Oops! LinkedIn Goes Down, Can't Get Up

LinkedIn may be profitable and growing fast, but something seems to be going very wrong with the business social networking service today. The service has been going up and down all day over here in Europe, and has now been displaying an ‘Oops’ page for the past 55 minutes (4:30 PM CET).

Update: it’s back up, downtime lasted exactly one hour.

Update 2: and it’s back down again (4:45 PM CET), they’re having serious technical issues over there.

Update 3: it’s bouncing up and down. Seems to be stable now (4:52 PM CET)

As we’ve learned from people e-mailing us about us (and comments on this post and on Twitter), LinkedIn seems to have been dealing with various technical problems for weeks now. We’re getting LinkedIn’s side of the story and will update this post asap.

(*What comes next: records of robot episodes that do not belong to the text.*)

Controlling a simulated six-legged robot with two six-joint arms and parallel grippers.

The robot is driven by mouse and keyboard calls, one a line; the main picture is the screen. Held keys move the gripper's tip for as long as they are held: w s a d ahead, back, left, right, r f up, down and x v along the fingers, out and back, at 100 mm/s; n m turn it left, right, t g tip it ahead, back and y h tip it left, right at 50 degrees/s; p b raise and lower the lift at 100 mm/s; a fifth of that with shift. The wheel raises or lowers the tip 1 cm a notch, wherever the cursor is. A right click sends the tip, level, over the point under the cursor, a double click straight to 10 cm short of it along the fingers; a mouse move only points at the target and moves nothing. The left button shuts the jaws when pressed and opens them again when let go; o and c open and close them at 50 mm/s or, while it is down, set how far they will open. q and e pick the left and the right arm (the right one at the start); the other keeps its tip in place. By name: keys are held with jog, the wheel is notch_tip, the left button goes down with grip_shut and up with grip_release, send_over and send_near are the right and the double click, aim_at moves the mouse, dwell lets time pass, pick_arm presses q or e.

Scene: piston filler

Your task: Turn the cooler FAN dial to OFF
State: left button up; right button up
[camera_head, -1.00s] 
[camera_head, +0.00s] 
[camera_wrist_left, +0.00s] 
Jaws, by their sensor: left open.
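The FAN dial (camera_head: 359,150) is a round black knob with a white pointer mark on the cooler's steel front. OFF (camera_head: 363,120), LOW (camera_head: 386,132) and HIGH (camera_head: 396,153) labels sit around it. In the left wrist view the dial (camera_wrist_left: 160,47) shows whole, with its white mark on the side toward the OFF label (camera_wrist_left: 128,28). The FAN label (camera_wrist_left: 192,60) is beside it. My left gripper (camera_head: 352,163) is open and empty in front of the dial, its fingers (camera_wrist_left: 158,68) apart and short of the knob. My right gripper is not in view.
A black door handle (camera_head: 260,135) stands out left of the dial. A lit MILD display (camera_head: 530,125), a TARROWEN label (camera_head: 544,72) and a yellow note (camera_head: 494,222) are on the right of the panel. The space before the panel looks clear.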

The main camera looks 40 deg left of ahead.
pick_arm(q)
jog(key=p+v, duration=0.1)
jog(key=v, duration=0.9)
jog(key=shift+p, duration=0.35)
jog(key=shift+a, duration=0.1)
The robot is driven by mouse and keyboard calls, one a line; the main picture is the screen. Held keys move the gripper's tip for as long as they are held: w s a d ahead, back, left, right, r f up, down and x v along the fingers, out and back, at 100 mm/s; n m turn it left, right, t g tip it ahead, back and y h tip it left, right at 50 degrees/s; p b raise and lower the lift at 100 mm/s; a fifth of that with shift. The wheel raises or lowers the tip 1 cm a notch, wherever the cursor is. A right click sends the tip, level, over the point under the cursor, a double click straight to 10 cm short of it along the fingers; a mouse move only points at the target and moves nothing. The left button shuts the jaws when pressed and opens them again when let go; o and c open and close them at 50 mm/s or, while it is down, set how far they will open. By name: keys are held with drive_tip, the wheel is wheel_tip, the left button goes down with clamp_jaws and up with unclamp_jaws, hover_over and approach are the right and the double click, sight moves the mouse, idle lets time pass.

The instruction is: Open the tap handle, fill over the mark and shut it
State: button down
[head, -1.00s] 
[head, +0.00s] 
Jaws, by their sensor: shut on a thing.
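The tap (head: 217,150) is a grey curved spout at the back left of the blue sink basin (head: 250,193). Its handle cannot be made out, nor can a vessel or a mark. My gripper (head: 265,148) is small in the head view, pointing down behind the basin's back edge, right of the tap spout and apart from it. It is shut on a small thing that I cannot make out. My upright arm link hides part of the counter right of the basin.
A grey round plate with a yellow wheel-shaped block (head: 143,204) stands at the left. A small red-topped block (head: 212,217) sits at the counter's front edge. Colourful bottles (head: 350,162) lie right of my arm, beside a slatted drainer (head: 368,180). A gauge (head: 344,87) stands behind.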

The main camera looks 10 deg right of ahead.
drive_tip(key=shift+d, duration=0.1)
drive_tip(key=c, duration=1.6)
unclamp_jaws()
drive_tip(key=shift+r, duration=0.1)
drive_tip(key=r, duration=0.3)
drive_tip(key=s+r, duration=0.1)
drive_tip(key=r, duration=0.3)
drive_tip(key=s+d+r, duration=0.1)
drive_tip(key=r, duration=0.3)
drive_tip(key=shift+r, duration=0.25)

It’s a very unusual thing to happen with LinkedIn, which has always had quite a reliable web service, and there’s no official update to be found on the LinkedIn Blog (which is still up). Meanwhile, Twitter users are spreading the word about its current downtime fast.

We got in touch with Pingdom, who states:

LinkedIn started having intermittent problems around 5:30 a.m. US EST. The errors we are getting from them are HTTP 500 errors (internal server error). At 9:36 a.m. US EST the site went down and has kept returning errors since (HTTP 500 errors). As of this writing it’s been that way for 55 minutes.

Update 4: The problem was too many backed up messages, specifically LinkedIn’s Message Queuing. Explanation is up on the LinkedIn Blog:

Many of you trying to use LinkedIn between 2:18am and 4:08am US Pacific time this morning, and all of you trying to use LinkedIn between 6:10am and 7:43am, were unable to get in. This is not what we want for our users, and we are very sorry for the inconvenience caused. Rest assured, all of your postings and messages were sent out.

What caused the outage? LinkedIn uses a technology called “Message Queuing” within our site to allow our various services (for example, Network Update Service, inMails) to communicate with each other asynchronously, so that a sudden surge of usage on one part of the site will not affect performance on another. Starting early this morning, we ran into some issues with our Message Queuing services, which caused the message queues to back up.